Gallery views of The Costume Institute's spring 2017 exhibition, Rei Kawakubo/Comme des Garçons: Art of the In-Between, curated by Andrew Bolton.
The Costume Institute's spring 2017 exhibition examines the work of Japanese fashion designer Rei Kawakubo, known for her avant-garde designs and ability to challenge conventional notions of beauty, good taste, and fashionability. The thematic show features approximately 140 examples of Kawakubo's womenswear for Comme des Garçons dating from the early 1980s to her most recent collection.
Form/Function features Not Making Clothing, the first collection Kawakubo produced in response to her aspiration to design "objects for the body." The title is a statement of intent, a declaration of her determination to favor pure form. In terms of process, she sought to abandon her previous design experience and create from the viewpoint of a naive child or untrained artist. She explained, "I wished there was a new psychedelic drug that allowed me to see the world differently, through the eyes of an outsider."

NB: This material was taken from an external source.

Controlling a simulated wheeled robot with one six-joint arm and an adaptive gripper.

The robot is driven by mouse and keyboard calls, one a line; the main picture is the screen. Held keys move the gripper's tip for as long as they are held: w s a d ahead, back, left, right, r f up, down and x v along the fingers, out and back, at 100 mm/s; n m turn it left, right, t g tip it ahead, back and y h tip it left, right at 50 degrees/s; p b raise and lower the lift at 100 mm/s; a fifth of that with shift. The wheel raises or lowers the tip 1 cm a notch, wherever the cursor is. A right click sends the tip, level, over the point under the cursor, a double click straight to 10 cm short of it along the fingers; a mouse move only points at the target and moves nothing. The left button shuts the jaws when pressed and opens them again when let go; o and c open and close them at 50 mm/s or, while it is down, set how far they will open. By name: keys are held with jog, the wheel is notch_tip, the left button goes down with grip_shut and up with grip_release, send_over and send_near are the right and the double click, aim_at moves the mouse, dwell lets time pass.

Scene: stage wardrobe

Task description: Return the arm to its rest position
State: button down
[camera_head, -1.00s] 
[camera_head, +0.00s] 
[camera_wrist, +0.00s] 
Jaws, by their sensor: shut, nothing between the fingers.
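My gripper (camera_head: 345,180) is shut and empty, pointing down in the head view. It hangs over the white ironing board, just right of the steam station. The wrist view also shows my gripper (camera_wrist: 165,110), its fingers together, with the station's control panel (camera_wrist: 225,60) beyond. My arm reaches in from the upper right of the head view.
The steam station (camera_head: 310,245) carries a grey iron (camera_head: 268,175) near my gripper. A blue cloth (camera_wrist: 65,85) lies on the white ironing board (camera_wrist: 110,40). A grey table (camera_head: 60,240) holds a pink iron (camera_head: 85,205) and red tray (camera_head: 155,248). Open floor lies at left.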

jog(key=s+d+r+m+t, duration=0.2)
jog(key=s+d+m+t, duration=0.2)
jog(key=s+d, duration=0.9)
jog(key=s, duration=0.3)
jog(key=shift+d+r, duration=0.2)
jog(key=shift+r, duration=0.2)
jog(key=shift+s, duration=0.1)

These designs break with traditional fashions in their relationship to the human figure. Abstract shapes and three-dimensional structures stand apart from the body, and eccentric silhouettes and exaggerated proportions—reminiscent of doll clothing—threaten to obscure and overwhelm the figure. While there is a definite fissure between Not Making Clothing and her preceding work, there are notable aesthetic, technical, and thematic similarities, as is apparent from the ensemble from her 2009 collection Tomorrow's Black. In addition to the color black, it has a similar body-obscuring silhouette, achieved through the piecing together of irregular and outsize pattern pieces.